Ao se aposentar após sua nona defesa consecutiva do cinturão meio-médio, Georges continuou se mantendo em forma. Quatro anos depois, motivado por se tornar campeão de mais uma categoria e enfrentar outro veterano do esporte, GSP aceitou disputar o cinturão peso médio contra Michael Bisping, no UFC 217. Para isso, voltou a se dedicar com afinco único e profissional aos treinamentos. Era preciso ganhar mais musculatura e, ainda assim, continuar ágil para poder ganhar de um oponente maior e naturalmente mais pesado.
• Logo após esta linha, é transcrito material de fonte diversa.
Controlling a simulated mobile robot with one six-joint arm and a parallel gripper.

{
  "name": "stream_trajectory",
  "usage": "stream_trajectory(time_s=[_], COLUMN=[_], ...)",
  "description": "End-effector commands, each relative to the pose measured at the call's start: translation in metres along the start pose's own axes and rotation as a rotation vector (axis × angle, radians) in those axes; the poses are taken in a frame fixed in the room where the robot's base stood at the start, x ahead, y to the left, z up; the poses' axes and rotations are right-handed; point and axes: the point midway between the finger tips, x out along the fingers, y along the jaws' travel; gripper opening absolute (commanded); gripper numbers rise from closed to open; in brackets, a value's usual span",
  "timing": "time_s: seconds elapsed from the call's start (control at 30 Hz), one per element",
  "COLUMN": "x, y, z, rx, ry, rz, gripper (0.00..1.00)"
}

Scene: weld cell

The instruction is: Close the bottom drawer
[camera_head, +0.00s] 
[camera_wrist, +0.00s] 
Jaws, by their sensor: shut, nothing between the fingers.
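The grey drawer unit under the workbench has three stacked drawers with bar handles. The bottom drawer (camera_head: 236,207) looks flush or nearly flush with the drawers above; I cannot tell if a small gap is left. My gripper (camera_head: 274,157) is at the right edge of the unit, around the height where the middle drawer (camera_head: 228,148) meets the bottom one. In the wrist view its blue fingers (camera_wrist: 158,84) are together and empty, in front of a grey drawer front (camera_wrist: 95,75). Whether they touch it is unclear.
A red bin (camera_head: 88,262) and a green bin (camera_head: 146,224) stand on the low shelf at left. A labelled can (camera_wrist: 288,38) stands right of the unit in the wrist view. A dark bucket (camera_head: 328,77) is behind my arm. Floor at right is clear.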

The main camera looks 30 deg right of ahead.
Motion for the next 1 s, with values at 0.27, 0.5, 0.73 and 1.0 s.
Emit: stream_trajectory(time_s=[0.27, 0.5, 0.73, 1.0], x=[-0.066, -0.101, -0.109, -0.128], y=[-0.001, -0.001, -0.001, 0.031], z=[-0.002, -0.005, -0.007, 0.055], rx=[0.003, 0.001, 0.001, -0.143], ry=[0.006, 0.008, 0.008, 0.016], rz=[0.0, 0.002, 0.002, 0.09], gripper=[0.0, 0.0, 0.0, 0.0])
A disciplina do canadense o levou a praticamente morar na academia e mudar sua preparação para dar mais ênfase em finalizações e em poder de nocaute. Árdua dedicação que trouxe dividendos. Durante os dois primeiros minutos da luta no Madison Square Garden, St-Pierre ainda recebia muitos golpes, mas gradativamente se adaptava à nova dinâmica e conseguia encaixar o que havia treinado. Até que, no terceiro round, quando se esperava que os anos de aposentadoria cobrariam o preço de um atleta menos comprometido, GSP cresceu na luta, acertou um potente cruzado de esquerda, seguiu com socos no chão até pegar as costas de Bisping e finalizá-lo no mata-leão. Tudo que treinara à exaustão fora devidamente aplicado e Georges St-Pierre era novamente campeão do UFC.
Deveríamos nos inspirar nos exemplos desses retornos gloriosos para superarmos os desafios que a vida nos traz, amigo leitor. Não é preciso ser um Michael Jordan ou um Georges St-Pierre. Todos temos nossas próprias habilidades, limitações e dificuldades. Se soubermos combinar nossos talentos com muita motivação e dedicação, haveremos de triunfar.